The Next Christians by Gabe Lyons, a book review

Gabe Lyons analyzes some of the shifting trends in Christendom. If you have ardent beliefs about America being a Christian nation, then this book will grate against you. He divides the book into three sections. The first is really an evaluation of much of the research he presented in his previous work UnChristian. He encourages the reader to evaluate the church at large and their personal Christian context in terms of those who separate from the culture, those who resemble the culture, and those who seek to restore the culture. The second section of the book is Lyons’ articulation of how Christians can begin to make the shift to being a Restorer in their context. This is helpful because he evaluates church and culture, reaction to restoration, in multiple ways and through the multiple channels of culture (see chart on pg. 117).

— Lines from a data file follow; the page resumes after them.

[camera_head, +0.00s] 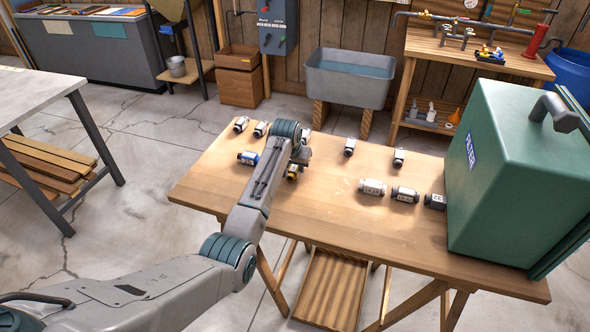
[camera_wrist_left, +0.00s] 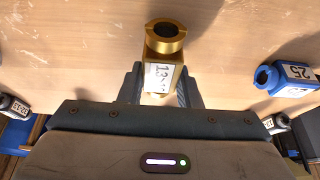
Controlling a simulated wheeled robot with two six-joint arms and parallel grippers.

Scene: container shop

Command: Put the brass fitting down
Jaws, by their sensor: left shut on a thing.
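The brass fitting (camera_wrist_left: 166,38) is a gold piece with a ring-shaped end and a white label that seems to read 13. My left gripper (camera_wrist_left: 156,80) is shut on its labelled body, with a finger on each side. In the head view the left gripper (camera_head: 297,165) is over the left part of the wooden table (camera_head: 330,220). Only a small gold part of the brass fitting (camera_head: 292,176) shows there, below my wrist. It is at or just above the tabletop; I cannot tell if it touches. My right gripper is not in view.
A blue fitting (camera_head: 248,157) lies left of my gripper. Several grey fittings stand or lie around, including white-bodied (camera_head: 372,187) and dark ones (camera_head: 405,194) to the right. A large green cabinet (camera_head: 520,175) fills the table's right end. The front middle is clear.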

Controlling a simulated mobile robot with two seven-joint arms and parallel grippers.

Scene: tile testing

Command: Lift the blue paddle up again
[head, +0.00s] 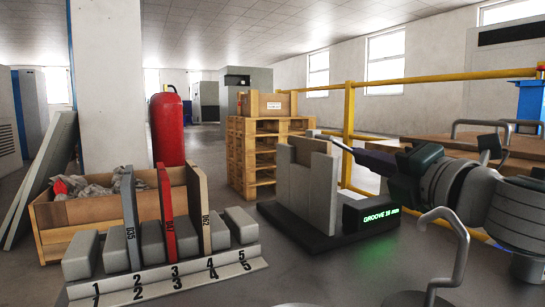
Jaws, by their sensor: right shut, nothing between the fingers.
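A slate-blue paddle (131,215) marked D35 stands upright in the numbered rack (165,280) at the lower left, between grey blocks near number 2. A red paddle (167,212) and a tan paddle (205,220) stand to its right. My right gripper (326,139) comes in from the right. Its thin fingers are shut and empty at the upper right of the grey groove block (310,190), well right of the blue paddle. I cannot tell whether they touch the block. The lower end of the blue paddle is hidden in the rack. My left gripper is not in view.
A wooden crate (70,222) of grey pieces is behind the rack. Pallets (250,155) and a yellow rail (349,120) stand further back. Floor between rack and base is clear.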

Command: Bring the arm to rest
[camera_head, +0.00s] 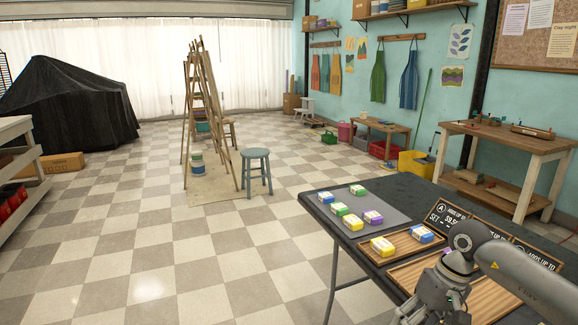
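My right gripper (428,312) hangs over the wooden trays at the table's right; its arm comes in from the right edge. Its fingers are small and dark, so whether it is open or shut is unclear. A bit of purple shows beside it, partly hidden. Several small wrapped soaps, such as a purple one (373,217) and a green one (357,190), lie on a grey mat (390,209). My left gripper is not in view.
The dark table (318,208) carries black price signs (447,216) behind the trays, close to my arm. A blue-grey stool (255,156) and easels (200,110) stand beyond it. A wooden workbench (500,135) is at the right. The checkered floor left of the table is clear.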

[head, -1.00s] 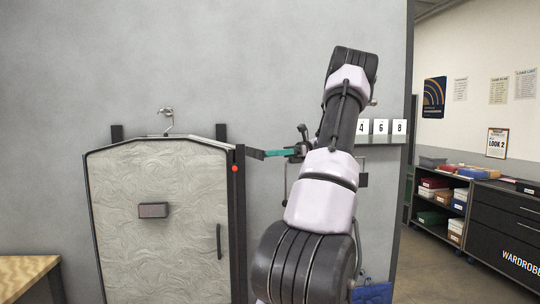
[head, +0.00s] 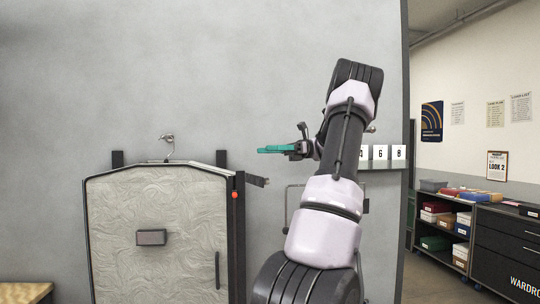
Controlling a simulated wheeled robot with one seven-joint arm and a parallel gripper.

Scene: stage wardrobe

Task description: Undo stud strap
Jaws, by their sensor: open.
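In the head view, a short dark strap (head: 257,181) sticks out to the right from the dark edge post of a cream, wavy-patterned panel (head: 150,265). A red round knob (head: 235,195) sits on that post just left of the strap. My gripper (head: 262,150), with teal fingers, is open and empty. It appears above the strap and apart from it, pointing left. The strap's stud and any fastening detail are too small to tell. My arm rises from the bottom right and hides part of the wall.
A shelf (head: 385,165) with white number cards is on the wall right of my arm. A handle (head: 217,270) and a small dark box (head: 151,237) are on the panel. A wooden table corner (head: 22,292) is at lower left. Storage shelves (head: 440,225) stand far right.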

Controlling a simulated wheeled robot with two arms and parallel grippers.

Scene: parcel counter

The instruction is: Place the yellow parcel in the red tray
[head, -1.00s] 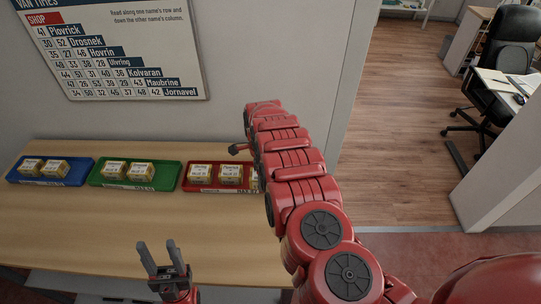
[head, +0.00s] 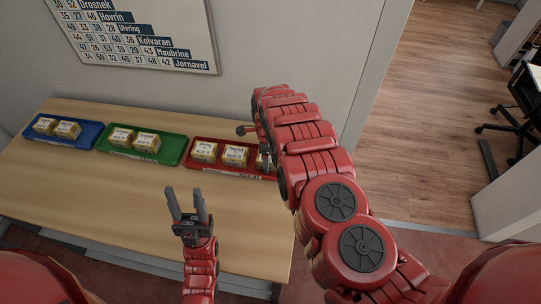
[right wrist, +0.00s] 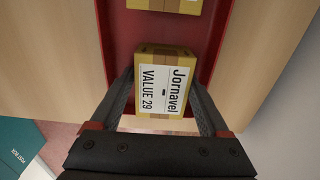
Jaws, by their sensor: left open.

The final section is quite brief and is really an emphatic call for Christians to return to the Gospel in Keller-like fashion.

Overall I was encouraged by the book as Lyons moved from the “so what?” of the research to the “do this!” of what many of the Next Christians are doing.

I heard Mark Driscoll speak of similar categories to those Lyons offers for Christian interaction with culture. Driscoll frames the conversation with the words Reject, Receive, and Redeem. I believe Driscoll’s are easier to remember and communicate, but not entirely different from Lyon’s categories. Lyons does offer various subcategories under each as well, but I appreciate simplicity and felt like in Lyons’ attempt to gain in contextualized application, he lost in clarity and understanding.

Like Lyons, I am also a graduate of Liberty University, and I find much of what he says about having Restorers in every aspect of culture remarkably reminiscent of Jerry Falwell’s vision for the University. I may be mistaken, but I don’t recall him ever giving credit to this. Not that I am trying to defend Falwell, or promote Liberty University, but it was a significant part of the culture at that Christian University while I was there. Perhaps Lyons doesn’t want to be identified with that institution because of the abundant stereotypes and misconceptions, and if so, I can understand that.

The appendix of the book offers some great continued learning questions and resources and points the reader to the website that is quite helpful for thinking through much of what Lyons writes about in the book. Check it out at www.qideas.org.

I received this book for free from WaterBrook Multnomah Publishing Group for this review.